When you see Greek gods in the media, they’re generally depicted in a way that matches Christian viewpoints of heaven and hell. Just look at the absolute mess that was 2010’s Clash of the Titans, where Ralph Fiennes’ Hades was, much like the Disney Hades, an apocalyptic baddie. That same year Percy Jackson and The Olympians: The Lightning Thief also made Hades into a fire and brimstone force of darkness and that was one of the many stumbles of that film.
That’s not to say all modern conceptions of Hades are bad. Indeed, many are very good and generally not too satanic. Modern audiences have a lot of different versions of Hades to enjoy, and it should be noted that not all of them make him into a Greek devil-figure. Like his wife Persephone, Hades has been reinvented in many different ways, from the cold and uncaring tyrant of Hadestown to the sort of demonic bad dad who’s actually not so bad antagonist of the videogame Hades (though that underworld is kind of hell-lite from what I can tell), to the sexy, brooding romantic lead of Lore Olympus.

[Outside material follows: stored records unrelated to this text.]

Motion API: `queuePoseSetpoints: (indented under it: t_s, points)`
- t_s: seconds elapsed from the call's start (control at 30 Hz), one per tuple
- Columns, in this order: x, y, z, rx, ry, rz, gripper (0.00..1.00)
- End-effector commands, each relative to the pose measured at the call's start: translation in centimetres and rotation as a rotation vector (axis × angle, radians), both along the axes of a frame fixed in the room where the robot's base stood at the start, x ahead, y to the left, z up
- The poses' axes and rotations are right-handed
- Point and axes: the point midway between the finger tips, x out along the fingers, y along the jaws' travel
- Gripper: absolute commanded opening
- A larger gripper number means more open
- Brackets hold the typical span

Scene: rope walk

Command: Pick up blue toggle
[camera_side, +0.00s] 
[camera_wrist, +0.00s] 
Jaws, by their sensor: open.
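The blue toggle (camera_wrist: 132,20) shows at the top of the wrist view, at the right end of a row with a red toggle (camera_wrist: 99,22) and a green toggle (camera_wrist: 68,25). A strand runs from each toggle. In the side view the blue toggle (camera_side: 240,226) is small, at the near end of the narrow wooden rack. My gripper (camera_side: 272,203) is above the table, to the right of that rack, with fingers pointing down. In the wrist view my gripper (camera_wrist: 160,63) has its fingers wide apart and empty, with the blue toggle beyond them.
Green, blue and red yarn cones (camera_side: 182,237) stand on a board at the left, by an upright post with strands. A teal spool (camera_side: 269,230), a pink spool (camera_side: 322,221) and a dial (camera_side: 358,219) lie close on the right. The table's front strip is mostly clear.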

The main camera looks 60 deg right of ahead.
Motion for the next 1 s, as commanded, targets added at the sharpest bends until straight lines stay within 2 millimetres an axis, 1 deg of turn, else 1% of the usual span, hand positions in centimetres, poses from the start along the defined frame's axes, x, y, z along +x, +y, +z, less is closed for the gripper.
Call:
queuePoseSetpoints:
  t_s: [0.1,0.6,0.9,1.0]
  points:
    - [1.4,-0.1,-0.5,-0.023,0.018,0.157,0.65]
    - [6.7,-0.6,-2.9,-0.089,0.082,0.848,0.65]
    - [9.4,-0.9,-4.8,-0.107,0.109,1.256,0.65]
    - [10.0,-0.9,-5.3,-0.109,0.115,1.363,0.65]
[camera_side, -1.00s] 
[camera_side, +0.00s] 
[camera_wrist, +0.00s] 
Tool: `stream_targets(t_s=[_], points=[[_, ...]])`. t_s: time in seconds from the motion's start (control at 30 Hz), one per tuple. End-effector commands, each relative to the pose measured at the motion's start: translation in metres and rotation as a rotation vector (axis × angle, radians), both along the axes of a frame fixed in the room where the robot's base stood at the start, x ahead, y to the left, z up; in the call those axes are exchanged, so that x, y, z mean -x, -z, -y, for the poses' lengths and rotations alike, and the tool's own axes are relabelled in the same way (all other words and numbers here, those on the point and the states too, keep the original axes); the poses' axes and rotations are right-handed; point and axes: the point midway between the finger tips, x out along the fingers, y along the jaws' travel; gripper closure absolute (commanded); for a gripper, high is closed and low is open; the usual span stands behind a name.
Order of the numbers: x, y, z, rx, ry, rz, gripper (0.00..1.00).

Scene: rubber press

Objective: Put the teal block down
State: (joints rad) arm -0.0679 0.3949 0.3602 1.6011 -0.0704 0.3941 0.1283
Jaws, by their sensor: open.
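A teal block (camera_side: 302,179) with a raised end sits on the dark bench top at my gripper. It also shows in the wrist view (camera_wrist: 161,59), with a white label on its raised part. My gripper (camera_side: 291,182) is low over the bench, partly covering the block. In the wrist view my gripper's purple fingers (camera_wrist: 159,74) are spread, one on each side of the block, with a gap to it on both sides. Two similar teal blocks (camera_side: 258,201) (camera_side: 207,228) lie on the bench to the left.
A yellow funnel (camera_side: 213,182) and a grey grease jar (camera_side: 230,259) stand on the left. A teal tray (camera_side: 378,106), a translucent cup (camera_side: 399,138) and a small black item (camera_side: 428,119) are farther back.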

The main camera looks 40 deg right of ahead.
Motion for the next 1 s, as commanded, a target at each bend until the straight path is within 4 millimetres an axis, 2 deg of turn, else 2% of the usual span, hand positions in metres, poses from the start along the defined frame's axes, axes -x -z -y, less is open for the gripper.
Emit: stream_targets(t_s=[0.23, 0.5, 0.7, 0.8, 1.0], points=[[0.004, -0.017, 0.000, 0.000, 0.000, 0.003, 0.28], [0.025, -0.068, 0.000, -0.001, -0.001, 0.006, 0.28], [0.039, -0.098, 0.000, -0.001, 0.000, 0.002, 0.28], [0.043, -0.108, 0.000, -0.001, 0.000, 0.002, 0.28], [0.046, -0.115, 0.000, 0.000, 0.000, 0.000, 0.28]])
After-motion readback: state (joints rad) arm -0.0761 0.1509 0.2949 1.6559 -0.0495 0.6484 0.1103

Hades is very much in the consciousness right now, and so while it’s fine if you want to depict him as blue or greedy or whatever, but please don’t think that just because he rules the land of the dead that he’s the same as the Christian devil. And honestly, most of the stuff we associate with the devil and hell also doesn’t have much basis in the actual Bible, but that’s for another post. On Twitter, Alicia T. Crosby has a brilliant thread about the terrible takes currently coming from conservatives about Lil Nas X’s “MONTERO (Call Me By Your Name)” video, in which she breaks down how the video addresses Christian religious trauma and subverts oppressive imagery.
Hades, like all deities, is complex and needs to be approached in the right context. None of us are in a hurry to meet him in person, but that doesn’t mean we shouldn’t have a better understanding of where he came from.